To address these issues, great efforts have been devoted to obtaining high-performance and highly stable CQDs. Some of them improve the stability of the optically active phase by in situ mixing the ABX₃ crystal structure of perovskite. For instance, doping CsPbI₃ with other smaller metal cations such as Ca²⁺, Sr²⁺, Mn²⁺, and Sn²⁺ at B-sites to directly regulate the internal lattice structure is an effective method to significantly adjust the lattice distortion of the cubic CsPbI₃, effectively improving the stability of the perovskites [18,19,20,21,22]. It is the same for the partial substitution of cesium cations by other A-site cations such as methylamine or formamidine and partial substitution of iodine ions by bromine or chlorine [23,24,25]. In parallel, treating the X-site vacancies on the surface of the cubic CsPbI₃ perovskites by adding SCN⁻ and I⁻ anions indirectly affects lattice symmetry, treats the available surface defects, and significantly enhances the stability of the cubic CsPbI₃ perovskites [26,27]. Yao et al. reported a novel strontium substitution, along with an iodide suppression strategy, to synthesize the cubic CQDs with high stability and high luminescence performance, achieving the facile synthesis of the cubic CQDs with a series of controllable sizes down to below 5 nm [28]. Lu et al. also reported a method achieving highly luminescent and robust cubic CQDs through engineering the lattice symmetry of perovskite, which was enabled by the synergistic effect of Cl⁻ ion suppression and Sr²⁺ ion doping [29]. However, while in situ ion substitution is effective in suppressing defects, the introduction of other metal ions may affect the emission position. Meanwhile, the presence of long-chain insulating ligands on the surface remains, affecting the carrier transport to hinder device development.

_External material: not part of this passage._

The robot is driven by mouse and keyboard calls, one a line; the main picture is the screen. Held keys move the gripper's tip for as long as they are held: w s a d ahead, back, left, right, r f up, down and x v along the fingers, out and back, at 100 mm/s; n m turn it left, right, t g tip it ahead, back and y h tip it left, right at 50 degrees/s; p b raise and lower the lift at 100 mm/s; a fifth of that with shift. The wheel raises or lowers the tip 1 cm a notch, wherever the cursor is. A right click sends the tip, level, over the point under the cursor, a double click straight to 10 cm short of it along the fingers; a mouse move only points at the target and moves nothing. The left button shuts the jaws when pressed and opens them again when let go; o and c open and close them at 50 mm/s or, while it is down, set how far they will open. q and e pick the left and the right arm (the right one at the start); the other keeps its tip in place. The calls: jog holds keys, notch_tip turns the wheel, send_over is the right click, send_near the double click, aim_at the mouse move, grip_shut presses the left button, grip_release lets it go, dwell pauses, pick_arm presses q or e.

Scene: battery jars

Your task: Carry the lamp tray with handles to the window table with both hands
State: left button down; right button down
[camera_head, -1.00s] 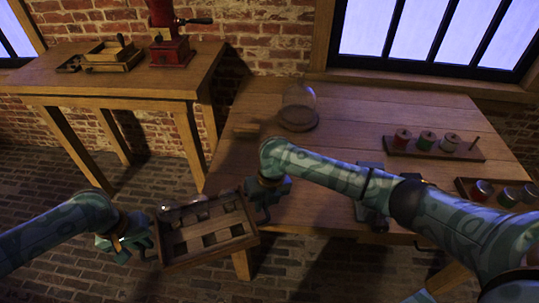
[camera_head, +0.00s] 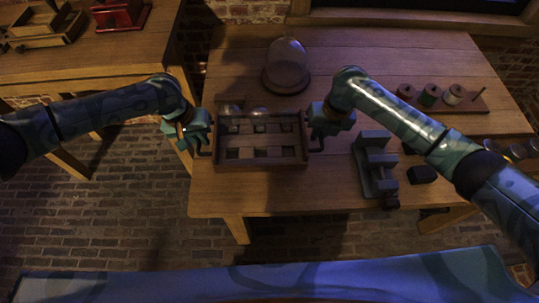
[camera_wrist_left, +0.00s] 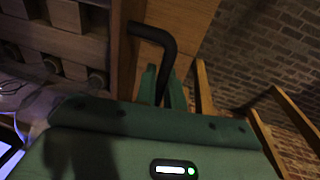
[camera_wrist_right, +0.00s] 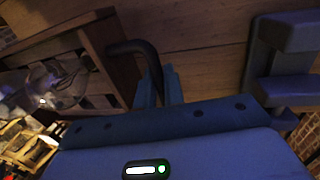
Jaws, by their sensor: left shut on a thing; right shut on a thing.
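The lamp tray (camera_head: 262,163) is a wooden tray with square openings and a dark handle at each end. In the head view it is level over the left part of the window table (camera_head: 330,195); I cannot tell whether it touches the top. My left gripper (camera_head: 207,143) is shut on the left handle, a dark bent bar in the left wrist view (camera_wrist_left: 158,40). My right gripper (camera_head: 318,138) is shut on the right handle, which also shows in the right wrist view (camera_wrist_right: 140,50). Rounded glass shapes (camera_head: 230,108) show at the tray's far edge.
A glass dome (camera_head: 287,62) stands behind the tray. A grey vise-like tool (camera_head: 375,165) and a small black block (camera_head: 422,174) are right of it. A spool rack (camera_head: 440,98) is farther right. Another wooden table (camera_head: 100,55) with a red grinder (camera_head: 118,14) stands left.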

To overcome this problem, processing the surface of the synthesized CQDs with other ligands is a viable method. In recent years, ligand exchange has been widely used to treat the surface defects of the perovskites [30,31,32]. Huynh et al. used sulfur–OAm to passivate the defective surface of CQDs. Compared with OAm, sulfur in sulfur–OAm can provide a more powerful suppression effect to prepare stable CQDs [33]. Tian et al. reported a method exchanging the original long-chain ligands with 2-aminoethanethiol (AET) to obtain highly stable CQDs [34]. This provides us with a hint that other special functional groups, in addition to carboxyl and amino groups, seem to provide more efficient suppression. Zhang et al. showed that the CQDs modified with C8 ligands (such as caprylic acid and octyl amine) have stronger binding energy, better stability, and higher quantum yield than those modified with C18 ligands (such as oleic acid and oleamine) [16]. Replacing partial long-chain ligands with short-chain ligands can notably enhance the binding ability of surface ligands to the surface ions of perovskites, thus improving the stability of the cubic CQDs. Based on this, we believe that it is a promising approach to find short-chain ligands with special functional groups to process the surface of CQDs for high performance and high stability.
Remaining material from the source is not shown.